Additionally, how would shifts in nutrient availability influence these records? How is this linked to shifts in regional hydrology and circulation in the embayment (if it was still an embayment in the early Eocene)? Though these topics are briefly mentioned w.r.t. palynological assemblage changes, it seems to not be considered currently in the discussion of carbonate accumulation. As the authors note below this section, sedimentation rates (Fig 6) show little variation. Increased siliciclastic flux would tend to increase sedimentation rates if biogenic carbonate deposition is constant. Therefore, given the interpretation, I assume shifts in biogenic carbonate are required, and this could be estimated from sed rate and %CaCO₃. Considering the smaller pH anomaly of ETM2 compared with the PETM, and the shallow paleo-depth of the study site, this may not be due to acidification as the authors point out, but then what would be causing this drop in carbonate if sed rates are uniform and siliciclastic flux is changing? Perhaps shifts in surface productivity? The manuscript would benefit from a discussion of this here. The sedimentation rates provide a primary constraint and could be used quantitively, but this is not done here. Doing this may improve the discussion.

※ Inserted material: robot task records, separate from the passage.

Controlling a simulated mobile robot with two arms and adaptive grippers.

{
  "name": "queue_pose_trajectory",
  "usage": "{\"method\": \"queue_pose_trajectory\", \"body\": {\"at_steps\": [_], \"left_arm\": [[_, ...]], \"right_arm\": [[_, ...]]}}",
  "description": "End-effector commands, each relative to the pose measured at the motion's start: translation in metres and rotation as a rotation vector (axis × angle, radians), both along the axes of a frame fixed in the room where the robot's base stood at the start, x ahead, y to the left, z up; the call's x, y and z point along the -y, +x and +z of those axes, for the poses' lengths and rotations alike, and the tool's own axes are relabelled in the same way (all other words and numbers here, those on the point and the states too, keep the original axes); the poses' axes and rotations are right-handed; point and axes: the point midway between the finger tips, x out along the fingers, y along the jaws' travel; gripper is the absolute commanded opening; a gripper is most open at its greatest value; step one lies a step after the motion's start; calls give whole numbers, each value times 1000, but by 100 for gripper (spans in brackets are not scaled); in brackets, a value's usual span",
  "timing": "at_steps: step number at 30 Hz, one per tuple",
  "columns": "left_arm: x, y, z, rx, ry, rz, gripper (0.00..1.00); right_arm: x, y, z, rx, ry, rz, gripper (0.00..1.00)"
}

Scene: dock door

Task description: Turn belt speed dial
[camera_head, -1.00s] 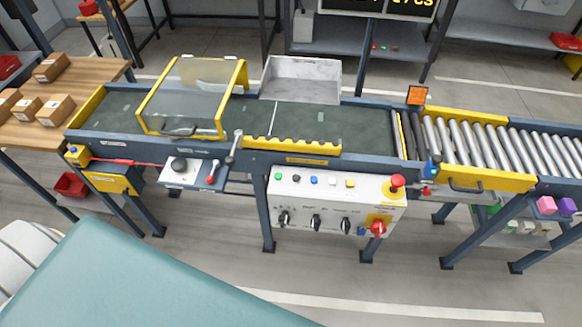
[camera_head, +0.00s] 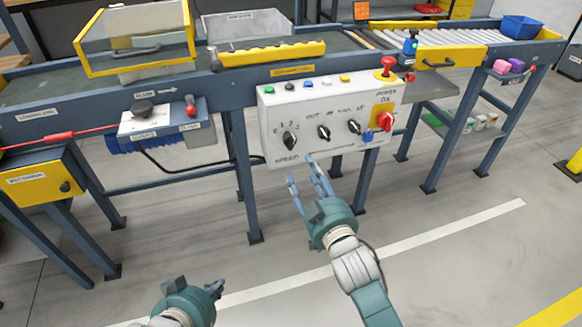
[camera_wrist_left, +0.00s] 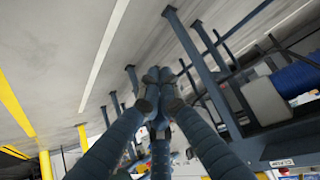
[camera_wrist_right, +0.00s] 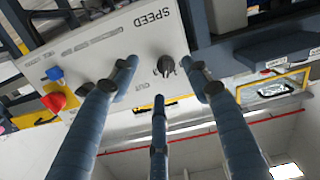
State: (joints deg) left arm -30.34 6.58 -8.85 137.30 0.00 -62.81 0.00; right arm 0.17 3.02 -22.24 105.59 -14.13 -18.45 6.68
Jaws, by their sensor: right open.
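The belt speed dial (camera_head: 290,139) is a black knob above the word SPEED at the left of the white control panel (camera_head: 268,118). My right gripper (camera_head: 304,177) is open and empty, below the dial and near the panel's lower edge. In the right wrist view the dial (camera_wrist_right: 166,66) shows between the spread fingers of my right gripper (camera_wrist_right: 164,82), beyond their tips. I see no contact. My left gripper (camera_head: 216,288) is low at the bottom of the head view, away from the panel. In the left wrist view its fingers (camera_wrist_left: 153,78) are together with nothing visible between them.
Other black knobs (camera_head: 324,132) and a red switch (camera_head: 386,121) sit right of the dial. A red mushroom button (camera_head: 388,62) stands on the panel's top right. A lever box (camera_head: 160,120) is to the left. The floor before the panel is clear.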

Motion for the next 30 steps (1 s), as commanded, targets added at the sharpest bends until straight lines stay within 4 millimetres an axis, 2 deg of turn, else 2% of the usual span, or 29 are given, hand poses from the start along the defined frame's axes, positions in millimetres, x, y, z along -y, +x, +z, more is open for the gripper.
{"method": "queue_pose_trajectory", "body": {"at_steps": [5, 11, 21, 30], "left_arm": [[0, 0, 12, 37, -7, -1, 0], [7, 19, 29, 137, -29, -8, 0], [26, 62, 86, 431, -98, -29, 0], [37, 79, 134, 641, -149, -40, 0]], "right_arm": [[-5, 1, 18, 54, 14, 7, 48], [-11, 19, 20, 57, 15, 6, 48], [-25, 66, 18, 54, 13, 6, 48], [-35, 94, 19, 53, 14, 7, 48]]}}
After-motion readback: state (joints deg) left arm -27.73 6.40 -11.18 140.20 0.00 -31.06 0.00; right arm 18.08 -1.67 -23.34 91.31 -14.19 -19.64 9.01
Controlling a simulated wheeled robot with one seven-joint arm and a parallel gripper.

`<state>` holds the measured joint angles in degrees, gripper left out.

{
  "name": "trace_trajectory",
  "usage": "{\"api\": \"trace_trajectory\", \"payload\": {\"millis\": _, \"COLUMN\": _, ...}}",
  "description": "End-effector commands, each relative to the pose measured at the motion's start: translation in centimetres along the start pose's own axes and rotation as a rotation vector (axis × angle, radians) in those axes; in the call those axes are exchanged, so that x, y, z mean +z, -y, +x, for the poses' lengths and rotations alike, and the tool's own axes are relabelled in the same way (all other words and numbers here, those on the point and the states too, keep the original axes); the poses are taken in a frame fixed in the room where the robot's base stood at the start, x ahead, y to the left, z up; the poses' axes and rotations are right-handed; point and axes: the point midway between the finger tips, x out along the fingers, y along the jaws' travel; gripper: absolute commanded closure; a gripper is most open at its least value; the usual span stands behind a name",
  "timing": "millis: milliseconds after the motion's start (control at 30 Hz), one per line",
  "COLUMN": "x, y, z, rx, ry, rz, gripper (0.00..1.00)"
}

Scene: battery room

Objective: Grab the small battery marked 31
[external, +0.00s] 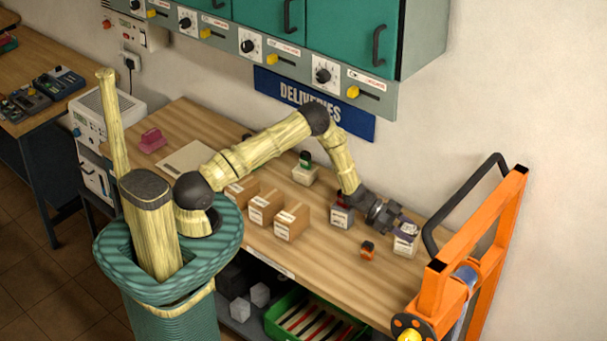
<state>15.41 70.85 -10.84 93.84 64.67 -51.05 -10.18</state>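Several small battery-like blocks stand on the wooden bench (330,258), and no number on them is readable at this size. A white block with a dark top (405,243) stands at the right end of the bench. My gripper (408,224) is right at its top, and I cannot tell whether the fingers are around it, touching it or only above it. A dark block with a pale label (341,214) stands to the left, beside my wrist. A small orange and dark item (367,251) lies in front of my gripper.
A white block with a green-black item on top (305,172) is farther back. An orange frame (480,240) bounds the bench on the right. Teal cabinets (350,30) hang above. A green crate (310,322) is below.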

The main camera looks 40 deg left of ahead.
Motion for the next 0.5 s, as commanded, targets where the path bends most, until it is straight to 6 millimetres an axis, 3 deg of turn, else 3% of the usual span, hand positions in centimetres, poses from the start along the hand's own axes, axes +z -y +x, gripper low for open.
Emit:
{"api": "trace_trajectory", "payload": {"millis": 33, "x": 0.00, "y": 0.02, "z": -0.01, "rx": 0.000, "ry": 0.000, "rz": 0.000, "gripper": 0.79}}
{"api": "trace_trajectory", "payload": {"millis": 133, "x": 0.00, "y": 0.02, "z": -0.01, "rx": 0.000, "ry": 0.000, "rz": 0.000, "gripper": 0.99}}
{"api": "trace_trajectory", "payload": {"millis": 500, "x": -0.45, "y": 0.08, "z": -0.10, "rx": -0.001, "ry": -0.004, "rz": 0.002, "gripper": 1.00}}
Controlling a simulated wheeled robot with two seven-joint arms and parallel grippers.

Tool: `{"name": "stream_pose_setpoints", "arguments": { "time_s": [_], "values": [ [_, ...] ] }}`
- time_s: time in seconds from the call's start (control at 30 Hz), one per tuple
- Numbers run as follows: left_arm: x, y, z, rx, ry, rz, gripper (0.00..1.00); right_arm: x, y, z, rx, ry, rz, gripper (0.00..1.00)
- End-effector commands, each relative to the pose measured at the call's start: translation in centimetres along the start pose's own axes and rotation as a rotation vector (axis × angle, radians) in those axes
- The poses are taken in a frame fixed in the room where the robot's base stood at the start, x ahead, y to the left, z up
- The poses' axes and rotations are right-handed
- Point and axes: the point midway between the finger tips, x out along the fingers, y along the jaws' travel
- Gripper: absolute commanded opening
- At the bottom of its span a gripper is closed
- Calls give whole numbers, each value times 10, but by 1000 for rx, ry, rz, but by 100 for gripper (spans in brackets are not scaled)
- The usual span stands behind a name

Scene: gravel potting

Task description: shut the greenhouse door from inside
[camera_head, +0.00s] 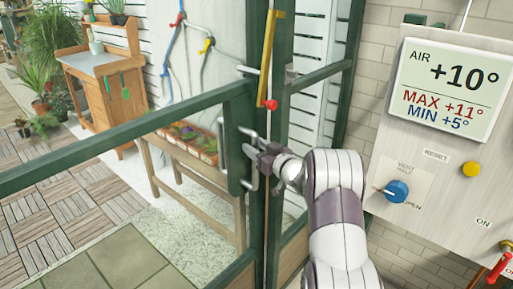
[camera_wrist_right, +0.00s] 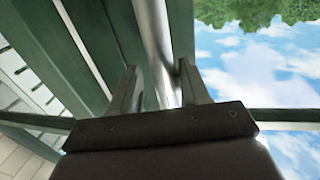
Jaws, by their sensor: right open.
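The greenhouse door (camera_head: 120,128) has a green frame with clear panes and crosses the left and middle of the head view. Its metal handle (camera_head: 250,134) is a bar on a green plate near the door's edge. My right gripper (camera_head: 262,160) is at this handle, with its arm coming from the lower right. In the right wrist view the gripper (camera_wrist_right: 157,92) is open, and the metal bar (camera_wrist_right: 152,40) runs between its two fingers. I cannot tell whether a finger touches the bar. My left gripper is not in view.
A green post (camera_head: 284,110) stands right of the handle, near a yellow bar (camera_head: 268,60) with a red end. A control panel (camera_head: 430,165) with a display and blue knob is on the brick wall at right. Beyond the panes are a planter table (camera_head: 200,170) and a wooden bench (camera_head: 105,90).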

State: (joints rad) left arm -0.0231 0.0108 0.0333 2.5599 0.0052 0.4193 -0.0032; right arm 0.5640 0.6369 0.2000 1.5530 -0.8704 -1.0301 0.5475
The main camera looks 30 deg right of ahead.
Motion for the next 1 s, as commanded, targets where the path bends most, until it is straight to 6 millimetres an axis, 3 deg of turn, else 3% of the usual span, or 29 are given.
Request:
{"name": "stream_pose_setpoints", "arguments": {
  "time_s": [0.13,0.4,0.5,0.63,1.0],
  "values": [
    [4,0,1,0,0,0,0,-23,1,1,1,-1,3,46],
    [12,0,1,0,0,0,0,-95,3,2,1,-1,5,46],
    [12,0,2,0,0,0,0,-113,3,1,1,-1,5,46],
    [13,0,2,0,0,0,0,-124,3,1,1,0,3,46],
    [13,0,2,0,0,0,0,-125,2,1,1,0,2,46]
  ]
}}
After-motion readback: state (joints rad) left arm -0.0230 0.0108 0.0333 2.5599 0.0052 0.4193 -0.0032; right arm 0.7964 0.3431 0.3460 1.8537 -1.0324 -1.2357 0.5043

Line 309: More moderate increases in sedimentation rates for ETM2 and H2 or the PETM? At this locality specifically? I see that the authors expand this discussion on sed rates in the following paragraph, but this sentence is somewhat unclear as written.

Line 360: There is much discussion regarding palynologic assemblages pointing to salinity changes. Can this be identified with quantitative salinity reconstructions? If this cannot be done, please explain why in the manuscript.

Line 391: If possible, add a reference detailing the response of hydrologic cycle to various magnitude C release (i.e., [non]linearity of hydro response). This is needed for this line and for the following discussion in this paragraph.

Line 410: I don’t follow this argument. If the broad δ¹⁸O warming of ETM2 with onset of ~20kyr is missing, then why would you preserve the CIE in the same foram samples? Please expand on this topic or remove the argument altogether.